Your objective
Of the lines listed below, return exactly those that run from the line containing "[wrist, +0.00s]" through the line containing "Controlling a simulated", both included.

Data extract
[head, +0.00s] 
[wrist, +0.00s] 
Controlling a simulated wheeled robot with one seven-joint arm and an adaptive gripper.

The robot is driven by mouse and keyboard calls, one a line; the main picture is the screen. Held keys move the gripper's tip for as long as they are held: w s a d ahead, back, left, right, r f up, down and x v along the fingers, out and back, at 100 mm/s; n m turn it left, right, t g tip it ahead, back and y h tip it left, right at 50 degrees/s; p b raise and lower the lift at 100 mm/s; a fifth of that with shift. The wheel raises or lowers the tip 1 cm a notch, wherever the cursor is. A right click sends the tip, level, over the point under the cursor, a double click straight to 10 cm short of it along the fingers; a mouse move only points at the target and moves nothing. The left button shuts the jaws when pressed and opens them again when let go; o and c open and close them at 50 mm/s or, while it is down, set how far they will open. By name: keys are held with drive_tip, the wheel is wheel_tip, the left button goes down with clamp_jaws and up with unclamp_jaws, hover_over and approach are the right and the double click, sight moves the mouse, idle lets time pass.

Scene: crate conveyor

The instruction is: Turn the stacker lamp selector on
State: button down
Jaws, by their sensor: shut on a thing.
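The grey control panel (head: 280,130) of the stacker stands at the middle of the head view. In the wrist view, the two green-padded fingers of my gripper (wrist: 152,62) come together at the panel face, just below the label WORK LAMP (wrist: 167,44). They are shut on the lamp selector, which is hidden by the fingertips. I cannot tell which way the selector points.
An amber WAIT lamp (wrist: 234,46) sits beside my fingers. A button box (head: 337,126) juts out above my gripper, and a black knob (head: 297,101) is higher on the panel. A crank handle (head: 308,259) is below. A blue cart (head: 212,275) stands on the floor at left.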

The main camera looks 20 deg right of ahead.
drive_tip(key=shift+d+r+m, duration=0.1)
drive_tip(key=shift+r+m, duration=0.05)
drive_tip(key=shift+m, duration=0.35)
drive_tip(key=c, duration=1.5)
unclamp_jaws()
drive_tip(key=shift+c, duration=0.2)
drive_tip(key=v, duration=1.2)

Finished task
[wrist, +0.00s] 
Controlling a simulated wheeled robot with one seven-joint arm and an adaptive gripper.

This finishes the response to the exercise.